The experience of Southeast Asia should convince us all of the urgent need for congressional action to prevent wide-scale loss of life and economic destruction at home and abroad. Prevention and planning will pay off. Maybe the devastation will encourage us to act before disaster strikes.
Senate - March 06, 2001
Mr. EDWARDS. Mr. President, I rise today to express my disappointment in President Bush's decision to discontinue funding for the Federal Emergency Management Agency's Project Impact.
Project Impact is a nationwide public-private partnership designed to help communities become more disaster resistant. Each year, Congress appropriates literally billions of dollars in disaster relief money. Project Impact is our only program that provides financial incentives and support to State and local governments that want to mitigate the damage of future disasters.
Project Impact involves all sectors of the community in developing a mitigation plan that meets that community's unique needs. [...]
Project Impact is a relatively new program, but it has already shown important results. In his recent budget submission to Congress, the President described Project Impact as ``ineffective.'' I strongly disagree, and there are community leaders around the Nation that would take exemption to this description. For example, one of the first Project Impact communities was Seattle, WA. Experts agree that without the area's mitigation efforts spurred by Project Impact, the damage from last week's earthquake could have been much worse.
We cannot stop a hurricane , an earthquake, or a tornado. But we can save precious lives and limited Federal resources by encouraging States and local governments to take preventative measures to mitigate the damage. By discontinuing funding for Project Impact, this administration will severely undercut ongoing mitigation programs in all 50 States. Most importantly, by discontinuing this program rather than working to refine it, the administration sends a dangerous signal to States and local governments that the Federal Government no longer supports their efforts.
House of Representatives
July 11, 2002
Mr. JONES of North Carolina. [...]
The United States has a significant hurricane problem. ... In 1999, Hurricane Floyd brought torrential rains and record flooding to Eastern North Carolina. ... Of the 56 people who lost their lives in this storm, 50 of them drowned due to inland flooding.
* Mr. Chairman, even more heartbreaking is the fact that these deaths could have been prevented. That is why I stand before you today to voice my full support for H.R. 2486, the Inland Flood Forecasting and Warning System Act, introduced by my colleague from North Carolina, BOB ETHERIDGE. [...]

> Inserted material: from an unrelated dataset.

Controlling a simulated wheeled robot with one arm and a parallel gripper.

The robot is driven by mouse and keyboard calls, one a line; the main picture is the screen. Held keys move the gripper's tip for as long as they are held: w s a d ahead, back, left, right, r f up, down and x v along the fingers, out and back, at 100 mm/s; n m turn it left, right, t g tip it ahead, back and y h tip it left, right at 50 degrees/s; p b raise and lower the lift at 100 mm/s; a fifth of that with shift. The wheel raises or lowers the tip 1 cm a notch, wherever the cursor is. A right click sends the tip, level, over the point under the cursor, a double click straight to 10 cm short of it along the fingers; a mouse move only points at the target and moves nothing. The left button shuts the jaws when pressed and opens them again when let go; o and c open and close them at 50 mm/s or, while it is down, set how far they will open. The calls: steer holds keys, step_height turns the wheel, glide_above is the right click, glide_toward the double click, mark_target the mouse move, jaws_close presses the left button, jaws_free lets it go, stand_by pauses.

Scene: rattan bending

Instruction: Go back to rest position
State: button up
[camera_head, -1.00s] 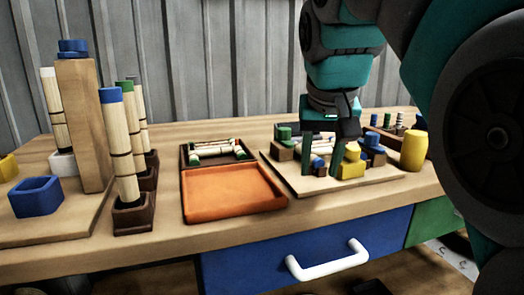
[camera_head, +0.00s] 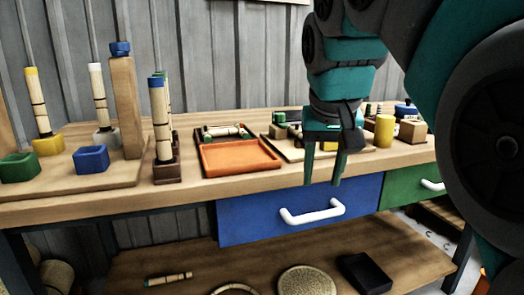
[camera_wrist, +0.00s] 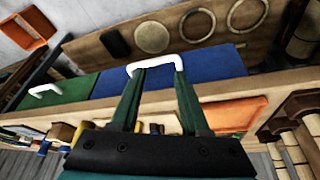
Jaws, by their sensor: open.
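My gripper (camera_head: 322,183) hangs in front of the workbench edge in the head view, fingers pointing down, apart and with nothing between them. In the wrist view my gripper (camera_wrist: 155,68) shows its two green fingers spread, with the white handle of the blue drawer (camera_wrist: 205,68) beyond their tips. In the head view the blue drawer (camera_head: 260,222) is shut, below and behind the fingers. My gripper touches nothing that I can see.
An orange tray (camera_head: 240,156) lies on the workbench (camera_head: 200,188). Bundled rattan poles (camera_head: 162,120) and a tall wooden post (camera_head: 126,105) stand at left. A yellow cylinder (camera_head: 384,131) stands at right. A lower shelf (camera_head: 215,265) holds a black box (camera_head: 365,272) and round pieces.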

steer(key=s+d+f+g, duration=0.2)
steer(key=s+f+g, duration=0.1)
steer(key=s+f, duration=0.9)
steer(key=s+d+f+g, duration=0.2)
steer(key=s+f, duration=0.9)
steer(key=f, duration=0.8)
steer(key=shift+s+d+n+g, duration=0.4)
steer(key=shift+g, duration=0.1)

* Mr. Chairman, each year citizens along coastal areas do their part to protect families and communities from the effects of hurricanes, now it's time for Congress to do ours.
September 30, 2002
Ms. LANDRIEU. As nearly all of New Orleans area rests below sea level, a hurricane of [Cat. 4] magnitude alone on the path that Tropical Storm Isidore has taken would devastate southeast Louisiana.

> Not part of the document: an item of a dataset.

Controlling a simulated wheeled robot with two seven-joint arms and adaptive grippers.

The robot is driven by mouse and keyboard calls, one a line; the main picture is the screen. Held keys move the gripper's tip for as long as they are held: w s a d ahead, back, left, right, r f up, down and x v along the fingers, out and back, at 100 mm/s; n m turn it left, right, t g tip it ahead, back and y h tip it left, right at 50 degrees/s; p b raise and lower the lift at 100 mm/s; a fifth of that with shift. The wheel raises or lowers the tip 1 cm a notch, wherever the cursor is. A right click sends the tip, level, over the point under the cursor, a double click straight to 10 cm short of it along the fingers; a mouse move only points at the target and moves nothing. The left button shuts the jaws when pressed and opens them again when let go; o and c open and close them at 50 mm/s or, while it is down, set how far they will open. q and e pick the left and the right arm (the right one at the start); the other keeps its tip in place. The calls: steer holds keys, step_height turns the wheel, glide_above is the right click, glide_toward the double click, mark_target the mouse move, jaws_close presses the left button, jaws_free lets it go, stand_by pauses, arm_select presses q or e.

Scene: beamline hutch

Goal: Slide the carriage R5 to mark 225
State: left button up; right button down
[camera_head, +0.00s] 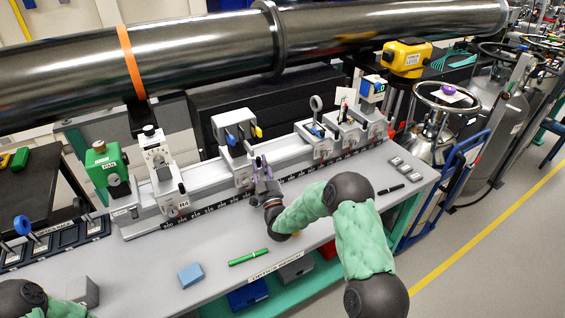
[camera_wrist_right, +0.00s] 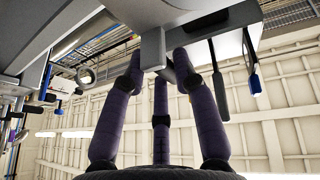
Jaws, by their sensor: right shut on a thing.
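A grey-white carriage (camera_head: 233,131) with blue and yellow parts on top stands on the middle of a long rail (camera_head: 205,182). It is the one at my right gripper; I cannot read its label, so I cannot confirm it is R5. My right gripper (camera_head: 260,170) is at its front right side. In the right wrist view the purple fingers (camera_wrist_right: 157,75) are shut around a grey tab (camera_wrist_right: 153,48) on the carriage. A black scale strip (camera_head: 210,209) with white numbers runs along the rail's front; mark 225 is not legible. My left gripper is out of view.
Several carriages stand right, including one with a ring (camera_head: 316,140). A green pen (camera_head: 248,257), a blue block (camera_head: 191,275) and a black pen (camera_head: 391,189) lie on the bench.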

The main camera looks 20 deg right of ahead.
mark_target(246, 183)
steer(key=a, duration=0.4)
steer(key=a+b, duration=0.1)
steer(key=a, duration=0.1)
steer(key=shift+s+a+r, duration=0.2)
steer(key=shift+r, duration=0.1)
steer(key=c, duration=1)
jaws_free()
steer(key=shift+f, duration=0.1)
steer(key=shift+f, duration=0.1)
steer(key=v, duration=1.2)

In Louisiana and throughout the Gulf South, we deal with the threat of hurricanes every year. From all reports, this storm could have been much worse, and we are thankful it was not. But I must take this opportunity to bring to light what is at stake when a hurricane or storm takes aim on the Louisiana coast. Not only is the safety, lives and property of Louisiana residents at risk the Nation's critical energy infrastructure and energy supply as well as crucial conservation measures are in danger.
Tropical Storm Isidore should serve as a wake-up call to the Federal Government, which must do more to protect the nation's resources in Louisiana.
Because the City of New Orleans is below sea level and surrounded by levees, every drop of rain that lands there must be pumped out. This important job is accomplished by local, State, and Federal agencies working together to ensure that the necessary infrastructure is in place and working much of this work is done by the U.S. Army Corps of Engineers. However, in the President's budget request submitted to Congress this year, funding for the southeast Louisiana Flood Control Project, (SELA), was cut by an astonishing 50 pecent.
The SELA flood control project is a smart investment. By investing in these flood control projects, we could prevent the expenditure of hundreds of millions of dollars that will otherwise be spent in Federal flood insurance claims and other disaster assistance programs. Fortunately, the Senate Appropriations Committee understands this investment and has approved an increase for this project, which will allow the construction already underway to continue. However, this is not enough. I urge the administration to rethink its priorities and to include sufficient funding for the SELA project in its budget request for fiscal year 2004.
[She then discussed at length the impact a hurricane would have on national oil production and prices].
Louisiana's rapidly eroding wetlands are invaluable in absorbing the surge of storm events like Isidore. Without them, one can only imagine the damage a hurricane could wreak on South Louisiana and the nation's energy infrastructure.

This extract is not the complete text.